(Dataset rows)
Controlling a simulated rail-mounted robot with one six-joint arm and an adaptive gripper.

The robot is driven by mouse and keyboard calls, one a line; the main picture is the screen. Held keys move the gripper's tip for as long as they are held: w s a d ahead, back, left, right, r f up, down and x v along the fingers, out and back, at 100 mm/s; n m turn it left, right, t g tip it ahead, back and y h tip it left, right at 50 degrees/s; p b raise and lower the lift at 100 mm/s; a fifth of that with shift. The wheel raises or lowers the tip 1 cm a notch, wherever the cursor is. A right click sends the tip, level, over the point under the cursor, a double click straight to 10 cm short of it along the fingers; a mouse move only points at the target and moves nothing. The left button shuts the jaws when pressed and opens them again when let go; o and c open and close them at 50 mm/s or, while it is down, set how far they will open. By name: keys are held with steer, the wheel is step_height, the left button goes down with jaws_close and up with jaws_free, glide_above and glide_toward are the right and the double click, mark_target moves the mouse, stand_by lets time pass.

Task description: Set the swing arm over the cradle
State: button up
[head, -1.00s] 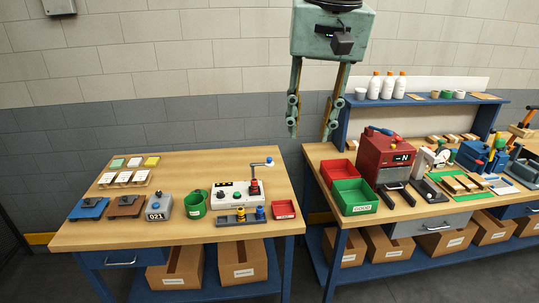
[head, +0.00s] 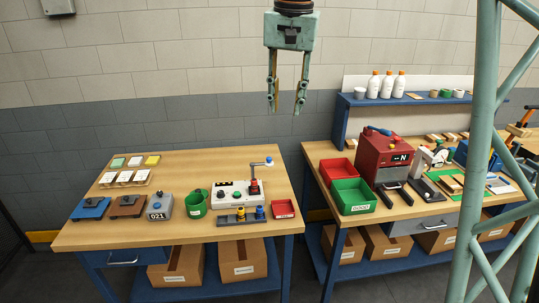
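The swing arm (head: 261,164) is a thin grey bar on an upright post with a red base, at the right end of a white control box (head: 228,193) on the left table. It points right and ends in a blue knob. I cannot tell surely which part is the cradle; a dark low holder (head: 241,220) with yellow and blue pieces stands in front of the box. My gripper (head: 286,106) hangs pointing down, high above and behind the right side of the left table. Its two fingers are apart with nothing between them, clear of the swing arm.
A red machine (head: 384,157) and a green bin (head: 354,196) are on the right table (head: 400,211). The left table's back middle (head: 205,164) is clear.

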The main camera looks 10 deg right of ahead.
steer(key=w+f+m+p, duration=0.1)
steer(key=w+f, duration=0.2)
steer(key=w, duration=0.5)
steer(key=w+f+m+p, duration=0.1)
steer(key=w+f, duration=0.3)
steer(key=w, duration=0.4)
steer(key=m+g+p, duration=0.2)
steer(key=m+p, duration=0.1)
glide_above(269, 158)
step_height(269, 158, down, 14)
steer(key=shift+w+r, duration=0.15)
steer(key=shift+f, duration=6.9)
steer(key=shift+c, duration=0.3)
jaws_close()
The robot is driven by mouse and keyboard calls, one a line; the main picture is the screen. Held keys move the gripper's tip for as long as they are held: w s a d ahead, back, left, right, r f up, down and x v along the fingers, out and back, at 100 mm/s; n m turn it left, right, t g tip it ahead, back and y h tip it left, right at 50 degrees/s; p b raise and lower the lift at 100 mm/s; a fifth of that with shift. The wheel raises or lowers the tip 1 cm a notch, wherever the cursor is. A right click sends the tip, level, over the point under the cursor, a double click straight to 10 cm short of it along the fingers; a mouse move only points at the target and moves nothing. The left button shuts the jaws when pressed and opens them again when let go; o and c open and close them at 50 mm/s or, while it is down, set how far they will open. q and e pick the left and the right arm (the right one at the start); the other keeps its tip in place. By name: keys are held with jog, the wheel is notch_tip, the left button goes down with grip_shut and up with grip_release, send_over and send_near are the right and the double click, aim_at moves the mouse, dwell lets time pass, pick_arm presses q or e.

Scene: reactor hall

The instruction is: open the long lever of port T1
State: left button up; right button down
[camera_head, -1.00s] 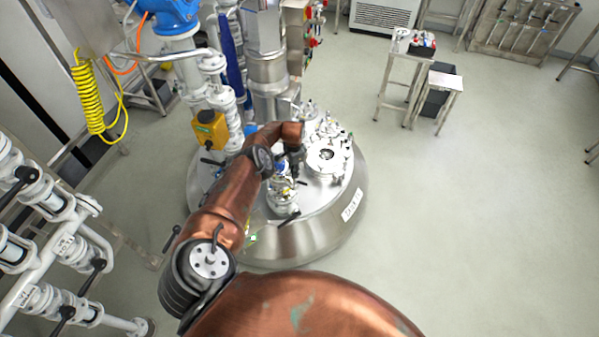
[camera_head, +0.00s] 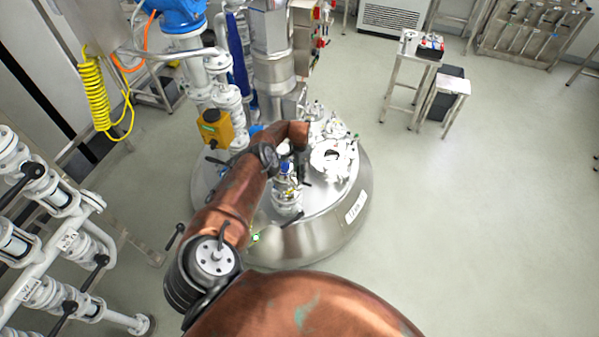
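The steel reactor vessel (camera_head: 314,236) stands in the middle of the head view, with several ports and fittings on its lid. A port valve with a blue top (camera_head: 287,190) stands on the near part of the lid. A black lever (camera_head: 293,219) sticks out low beside it. No T1 label is readable, so I cannot tell which lever is T1's. My left arm reaches over the lid from below. My left gripper (camera_head: 304,166) points down among the fittings, small and dark; its fingers and any contact are unclear. My right gripper is out of view.
A round white-rimmed port (camera_head: 331,158) lies right of the gripper. A yellow box (camera_head: 214,128) and white pipework stand left of the vessel. Valve pipes with black handles (camera_head: 66,308) fill the lower left. Small steel tables (camera_head: 446,84) stand at upper right. The right floor is clear.

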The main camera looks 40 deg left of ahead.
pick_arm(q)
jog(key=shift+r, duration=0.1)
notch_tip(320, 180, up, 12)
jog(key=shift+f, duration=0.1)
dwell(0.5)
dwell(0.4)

• [CHALLENGE]: Return only the part of the records above that opens with the line containing "The main camera looks 10 deg right of ahead." and closes with the line containing "presses q or e.", ends included.

• [THE OUTPUT]:
The main camera looks 10 deg right of ahead.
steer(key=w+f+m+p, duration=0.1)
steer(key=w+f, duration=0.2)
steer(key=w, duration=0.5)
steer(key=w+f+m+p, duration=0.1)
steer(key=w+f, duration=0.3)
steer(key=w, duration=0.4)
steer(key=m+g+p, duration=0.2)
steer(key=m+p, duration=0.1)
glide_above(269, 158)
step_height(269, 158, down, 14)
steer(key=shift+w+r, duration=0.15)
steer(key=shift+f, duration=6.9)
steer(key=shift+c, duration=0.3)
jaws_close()
The robot is driven by mouse and keyboard calls, one a line; the main picture is the screen. Held keys move the gripper's tip for as long as they are held: w s a d ahead, back, left, right, r f up, down and x v along the fingers, out and back, at 100 mm/s; n m turn it left, right, t g tip it ahead, back and y h tip it left, right at 50 degrees/s; p b raise and lower the lift at 100 mm/s; a fifth of that with shift. The wheel raises or lowers the tip 1 cm a notch, wherever the cursor is. A right click sends the tip, level, over the point under the cursor, a double click straight to 10 cm short of it along the fingers; a mouse move only points at the target and moves nothing. The left button shuts the jaws when pressed and opens them again when let go; o and c open and close them at 50 mm/s or, while it is down, set how far they will open. q and e pick the left and the right arm (the right one at the start); the other keeps its tip in place. By name: keys are held with jog, the wheel is notch_tip, the left button goes down with grip_shut and up with grip_release, send_over and send_near are the right and the double click, aim_at moves the mouse, dwell lets time pass, pick_arm presses q or e.

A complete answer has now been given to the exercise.